** start Information provided **

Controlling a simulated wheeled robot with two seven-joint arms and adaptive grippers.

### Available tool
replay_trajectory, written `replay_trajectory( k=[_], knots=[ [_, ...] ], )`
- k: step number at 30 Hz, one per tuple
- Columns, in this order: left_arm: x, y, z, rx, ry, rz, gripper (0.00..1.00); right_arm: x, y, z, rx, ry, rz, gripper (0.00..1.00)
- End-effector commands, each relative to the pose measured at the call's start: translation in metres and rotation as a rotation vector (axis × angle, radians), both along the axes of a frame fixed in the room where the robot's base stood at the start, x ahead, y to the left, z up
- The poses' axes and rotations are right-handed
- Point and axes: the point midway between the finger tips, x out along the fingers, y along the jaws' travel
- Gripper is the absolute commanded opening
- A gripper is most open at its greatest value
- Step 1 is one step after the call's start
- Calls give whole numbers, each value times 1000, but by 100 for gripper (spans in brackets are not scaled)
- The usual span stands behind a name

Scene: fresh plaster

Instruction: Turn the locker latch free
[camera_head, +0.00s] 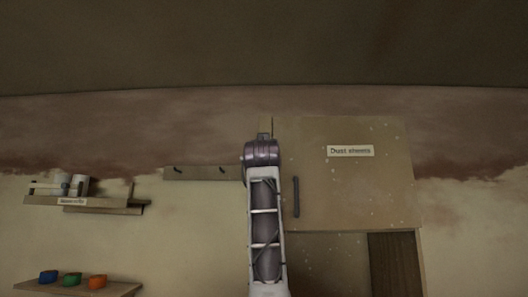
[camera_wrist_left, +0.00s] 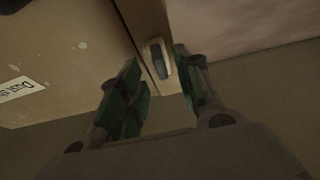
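The locker door (camera_head: 345,190) carries a "Dust sheets" label (camera_head: 350,151) and has a dark vertical handle (camera_head: 296,197) near its left edge. My left arm reaches up along that edge in the head view, and its gripper is hidden behind the arm there. In the left wrist view my left gripper (camera_wrist_left: 157,75) is open, with its green-padded fingers apart and nothing held. The latch (camera_wrist_left: 158,58), a small dark and pale rounded piece on the wooden strip beside the door, shows in the gap between the fingertips. I cannot tell whether they touch it. My right gripper is not in view.
A hook rail (camera_head: 195,173) is on the wall left of my arm. A shelf (camera_head: 95,204) with pale containers and a lower shelf (camera_head: 75,289) with blue, green and orange items are further left. Below the door is an open space with a dark slatted panel (camera_head: 394,262).

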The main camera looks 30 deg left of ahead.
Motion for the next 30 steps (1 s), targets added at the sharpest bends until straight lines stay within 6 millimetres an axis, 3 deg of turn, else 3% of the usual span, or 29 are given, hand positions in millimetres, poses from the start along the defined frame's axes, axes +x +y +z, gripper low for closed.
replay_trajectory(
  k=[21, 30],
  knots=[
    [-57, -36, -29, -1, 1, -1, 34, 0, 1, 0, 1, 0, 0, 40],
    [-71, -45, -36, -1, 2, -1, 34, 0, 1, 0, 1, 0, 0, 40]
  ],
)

** end Information provided **

## What is being asked
Quote the listing above from its first line to the line with "- k: step number at 30 Hz, one per tuple", inclusive, and add nothing.

## Written solution
Controlling a simulated wheeled robot with two seven-joint arms and adaptive grippers.

### Available tool
replay_trajectory, written `replay_trajectory( k=[_], knots=[ [_, ...] ], )`
- k: step number at 30 Hz, one per tuple

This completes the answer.